**PROBLEM TO WORK ON**
Search the entries below. Return every line that has "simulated" in it.

**GIVEN RECORDS**
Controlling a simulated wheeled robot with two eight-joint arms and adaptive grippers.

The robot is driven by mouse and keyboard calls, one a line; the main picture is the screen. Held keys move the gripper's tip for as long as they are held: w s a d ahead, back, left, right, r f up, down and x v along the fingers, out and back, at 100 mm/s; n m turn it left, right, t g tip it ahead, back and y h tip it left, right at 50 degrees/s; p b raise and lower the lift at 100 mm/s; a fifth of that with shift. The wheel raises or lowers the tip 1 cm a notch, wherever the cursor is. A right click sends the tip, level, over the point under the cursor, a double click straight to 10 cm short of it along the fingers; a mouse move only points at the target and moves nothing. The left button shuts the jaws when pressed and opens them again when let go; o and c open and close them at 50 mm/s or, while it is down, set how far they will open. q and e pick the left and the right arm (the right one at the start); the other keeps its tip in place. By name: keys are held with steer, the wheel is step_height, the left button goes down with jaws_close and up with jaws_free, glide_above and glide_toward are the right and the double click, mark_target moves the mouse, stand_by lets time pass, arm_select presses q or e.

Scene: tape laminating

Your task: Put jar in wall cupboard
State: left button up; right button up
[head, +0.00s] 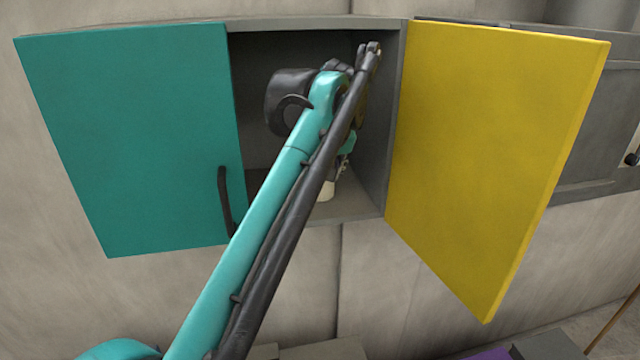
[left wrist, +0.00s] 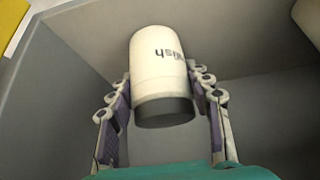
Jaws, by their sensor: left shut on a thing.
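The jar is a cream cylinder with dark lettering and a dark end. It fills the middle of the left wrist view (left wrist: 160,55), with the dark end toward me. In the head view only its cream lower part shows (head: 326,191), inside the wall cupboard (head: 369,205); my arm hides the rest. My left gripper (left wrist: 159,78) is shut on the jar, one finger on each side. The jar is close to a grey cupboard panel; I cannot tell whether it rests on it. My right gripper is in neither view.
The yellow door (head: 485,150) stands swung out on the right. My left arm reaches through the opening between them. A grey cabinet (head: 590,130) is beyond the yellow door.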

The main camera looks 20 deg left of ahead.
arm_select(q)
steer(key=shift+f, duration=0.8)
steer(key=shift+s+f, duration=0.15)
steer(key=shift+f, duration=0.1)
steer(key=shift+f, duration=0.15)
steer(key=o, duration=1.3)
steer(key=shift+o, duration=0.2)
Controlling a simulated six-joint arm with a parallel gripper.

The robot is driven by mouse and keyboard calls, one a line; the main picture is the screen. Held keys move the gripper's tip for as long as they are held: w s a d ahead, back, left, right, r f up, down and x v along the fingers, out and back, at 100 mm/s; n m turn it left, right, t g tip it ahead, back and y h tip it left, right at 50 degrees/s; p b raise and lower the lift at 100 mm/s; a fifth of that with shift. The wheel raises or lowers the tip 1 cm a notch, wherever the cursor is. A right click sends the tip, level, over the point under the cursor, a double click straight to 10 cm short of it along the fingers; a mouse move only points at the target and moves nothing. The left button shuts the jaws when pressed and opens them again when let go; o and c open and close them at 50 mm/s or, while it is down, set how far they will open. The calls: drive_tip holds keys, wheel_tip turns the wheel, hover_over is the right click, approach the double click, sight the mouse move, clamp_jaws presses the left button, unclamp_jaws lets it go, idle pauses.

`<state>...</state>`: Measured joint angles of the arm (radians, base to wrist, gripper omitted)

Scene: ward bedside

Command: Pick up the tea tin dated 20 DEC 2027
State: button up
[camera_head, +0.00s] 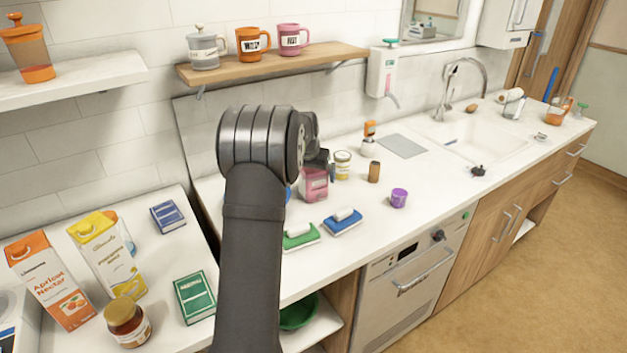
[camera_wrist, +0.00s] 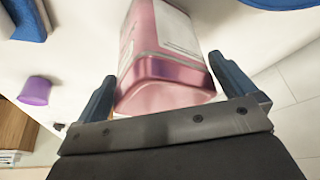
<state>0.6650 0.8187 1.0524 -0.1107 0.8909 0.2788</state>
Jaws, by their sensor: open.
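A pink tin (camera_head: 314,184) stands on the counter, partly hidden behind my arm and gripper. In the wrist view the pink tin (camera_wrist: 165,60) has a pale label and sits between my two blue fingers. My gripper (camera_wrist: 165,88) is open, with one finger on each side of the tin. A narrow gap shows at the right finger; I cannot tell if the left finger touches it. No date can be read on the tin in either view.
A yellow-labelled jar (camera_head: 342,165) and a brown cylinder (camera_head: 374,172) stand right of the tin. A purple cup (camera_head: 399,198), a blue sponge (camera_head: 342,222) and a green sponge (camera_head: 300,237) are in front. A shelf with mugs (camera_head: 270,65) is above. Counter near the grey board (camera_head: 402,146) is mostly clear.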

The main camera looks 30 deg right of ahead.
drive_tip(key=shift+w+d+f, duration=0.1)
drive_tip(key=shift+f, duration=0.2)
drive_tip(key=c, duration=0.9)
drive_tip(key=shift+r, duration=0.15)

---

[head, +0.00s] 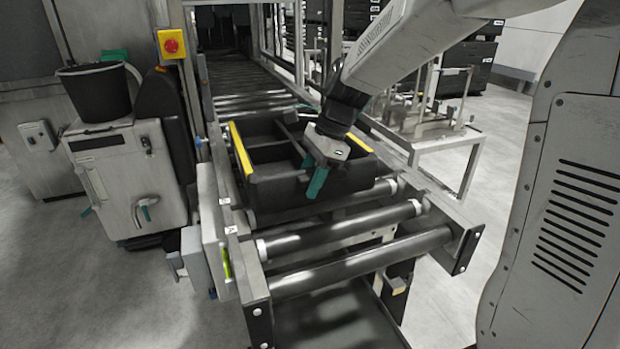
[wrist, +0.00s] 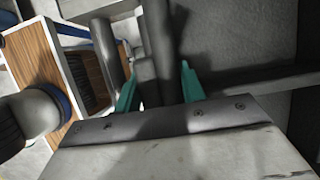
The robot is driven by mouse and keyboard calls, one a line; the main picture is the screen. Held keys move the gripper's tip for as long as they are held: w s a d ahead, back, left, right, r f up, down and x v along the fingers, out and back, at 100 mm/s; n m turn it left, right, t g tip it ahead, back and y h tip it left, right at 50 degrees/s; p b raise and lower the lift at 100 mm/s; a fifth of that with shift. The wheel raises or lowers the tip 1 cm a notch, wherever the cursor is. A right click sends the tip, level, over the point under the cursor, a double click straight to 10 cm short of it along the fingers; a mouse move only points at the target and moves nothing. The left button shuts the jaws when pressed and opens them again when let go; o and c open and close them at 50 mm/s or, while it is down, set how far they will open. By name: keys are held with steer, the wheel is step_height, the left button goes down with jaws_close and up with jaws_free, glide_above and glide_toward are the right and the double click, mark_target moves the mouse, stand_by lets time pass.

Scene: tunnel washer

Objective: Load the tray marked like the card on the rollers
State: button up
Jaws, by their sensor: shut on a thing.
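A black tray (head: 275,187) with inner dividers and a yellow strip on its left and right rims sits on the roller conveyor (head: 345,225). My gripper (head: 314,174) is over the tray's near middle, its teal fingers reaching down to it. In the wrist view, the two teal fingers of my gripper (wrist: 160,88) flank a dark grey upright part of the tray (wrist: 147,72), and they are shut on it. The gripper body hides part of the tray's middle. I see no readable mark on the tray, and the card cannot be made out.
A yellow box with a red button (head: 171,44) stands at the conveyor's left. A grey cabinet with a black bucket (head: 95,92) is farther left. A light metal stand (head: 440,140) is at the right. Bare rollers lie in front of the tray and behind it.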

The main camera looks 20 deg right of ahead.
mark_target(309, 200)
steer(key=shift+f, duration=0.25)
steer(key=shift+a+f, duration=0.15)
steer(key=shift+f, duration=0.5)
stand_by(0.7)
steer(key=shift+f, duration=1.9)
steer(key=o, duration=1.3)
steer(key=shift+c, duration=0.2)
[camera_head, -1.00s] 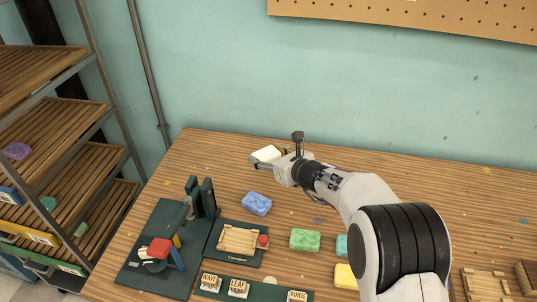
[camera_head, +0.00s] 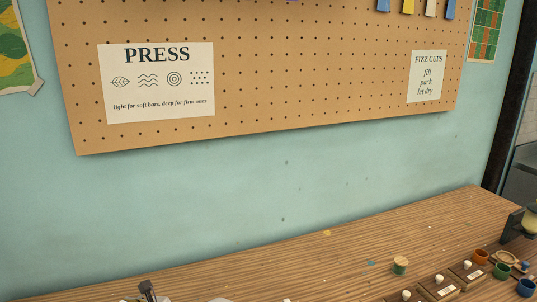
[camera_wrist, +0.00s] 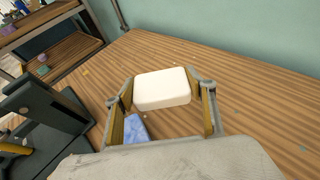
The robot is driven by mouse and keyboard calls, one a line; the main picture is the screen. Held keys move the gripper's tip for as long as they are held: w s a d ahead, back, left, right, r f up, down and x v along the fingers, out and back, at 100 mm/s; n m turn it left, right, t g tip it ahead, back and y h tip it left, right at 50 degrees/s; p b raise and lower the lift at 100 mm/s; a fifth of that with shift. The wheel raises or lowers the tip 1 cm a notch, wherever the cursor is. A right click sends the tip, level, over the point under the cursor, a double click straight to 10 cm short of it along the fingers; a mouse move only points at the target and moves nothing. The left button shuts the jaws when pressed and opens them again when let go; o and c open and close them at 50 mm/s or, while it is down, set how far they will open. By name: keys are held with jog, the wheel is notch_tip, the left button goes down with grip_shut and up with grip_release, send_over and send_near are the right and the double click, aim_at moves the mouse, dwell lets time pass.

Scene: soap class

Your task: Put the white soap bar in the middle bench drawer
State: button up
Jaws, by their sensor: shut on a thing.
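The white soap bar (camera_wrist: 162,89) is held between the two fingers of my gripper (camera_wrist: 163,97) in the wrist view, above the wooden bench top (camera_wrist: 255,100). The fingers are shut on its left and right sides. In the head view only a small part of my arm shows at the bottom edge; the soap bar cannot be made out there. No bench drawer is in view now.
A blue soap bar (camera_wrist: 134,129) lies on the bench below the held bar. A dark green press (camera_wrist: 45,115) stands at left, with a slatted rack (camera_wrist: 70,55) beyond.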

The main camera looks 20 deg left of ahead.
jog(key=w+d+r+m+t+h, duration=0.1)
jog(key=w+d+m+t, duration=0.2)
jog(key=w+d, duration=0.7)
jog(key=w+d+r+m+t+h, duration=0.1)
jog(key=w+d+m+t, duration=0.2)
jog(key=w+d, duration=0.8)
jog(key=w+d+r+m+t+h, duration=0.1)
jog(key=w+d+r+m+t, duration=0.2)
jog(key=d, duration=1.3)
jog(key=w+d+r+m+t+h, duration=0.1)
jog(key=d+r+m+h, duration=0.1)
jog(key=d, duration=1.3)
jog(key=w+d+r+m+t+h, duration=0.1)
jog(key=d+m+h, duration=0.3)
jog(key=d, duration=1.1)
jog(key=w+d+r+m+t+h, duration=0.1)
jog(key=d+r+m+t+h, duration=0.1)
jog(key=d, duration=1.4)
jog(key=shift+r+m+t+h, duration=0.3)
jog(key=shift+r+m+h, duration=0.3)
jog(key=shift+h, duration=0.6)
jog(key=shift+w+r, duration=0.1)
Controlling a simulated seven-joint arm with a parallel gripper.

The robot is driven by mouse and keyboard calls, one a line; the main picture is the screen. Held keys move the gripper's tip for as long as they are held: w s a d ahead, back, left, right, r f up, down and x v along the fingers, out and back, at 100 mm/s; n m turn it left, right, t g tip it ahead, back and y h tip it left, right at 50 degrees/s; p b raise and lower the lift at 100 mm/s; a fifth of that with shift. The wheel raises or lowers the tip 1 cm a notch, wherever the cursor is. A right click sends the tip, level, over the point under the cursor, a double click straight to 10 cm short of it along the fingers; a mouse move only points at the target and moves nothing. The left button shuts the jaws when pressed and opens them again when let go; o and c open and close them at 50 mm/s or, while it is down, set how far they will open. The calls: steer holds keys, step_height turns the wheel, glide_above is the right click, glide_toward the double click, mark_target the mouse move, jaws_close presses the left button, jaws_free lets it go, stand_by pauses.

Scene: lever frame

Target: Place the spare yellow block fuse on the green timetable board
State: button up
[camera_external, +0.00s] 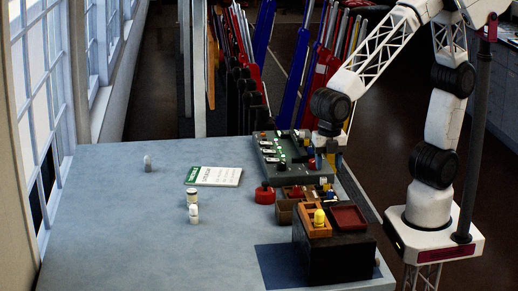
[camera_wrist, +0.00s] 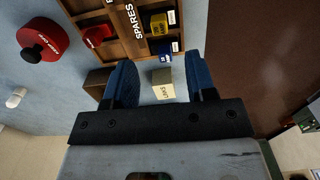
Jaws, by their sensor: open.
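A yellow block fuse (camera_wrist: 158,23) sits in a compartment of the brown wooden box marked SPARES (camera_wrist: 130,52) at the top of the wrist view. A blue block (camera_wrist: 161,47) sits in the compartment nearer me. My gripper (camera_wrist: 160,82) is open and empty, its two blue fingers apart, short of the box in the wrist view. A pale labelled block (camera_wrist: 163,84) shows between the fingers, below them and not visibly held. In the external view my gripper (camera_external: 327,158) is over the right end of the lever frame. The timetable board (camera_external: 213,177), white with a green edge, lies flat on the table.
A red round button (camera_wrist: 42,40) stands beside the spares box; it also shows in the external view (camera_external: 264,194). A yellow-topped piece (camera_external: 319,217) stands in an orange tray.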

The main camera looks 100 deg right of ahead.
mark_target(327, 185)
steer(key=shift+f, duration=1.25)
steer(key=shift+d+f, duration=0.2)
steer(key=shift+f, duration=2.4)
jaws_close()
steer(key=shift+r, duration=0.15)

**WRITTEN RESPONSE**
Controlling a simulated wheeled robot with two eight-joint arms and adaptive grippers.
Controlling a simulated six-joint arm with a parallel gripper.
Controlling a simulated seven-joint arm with a parallel gripper.

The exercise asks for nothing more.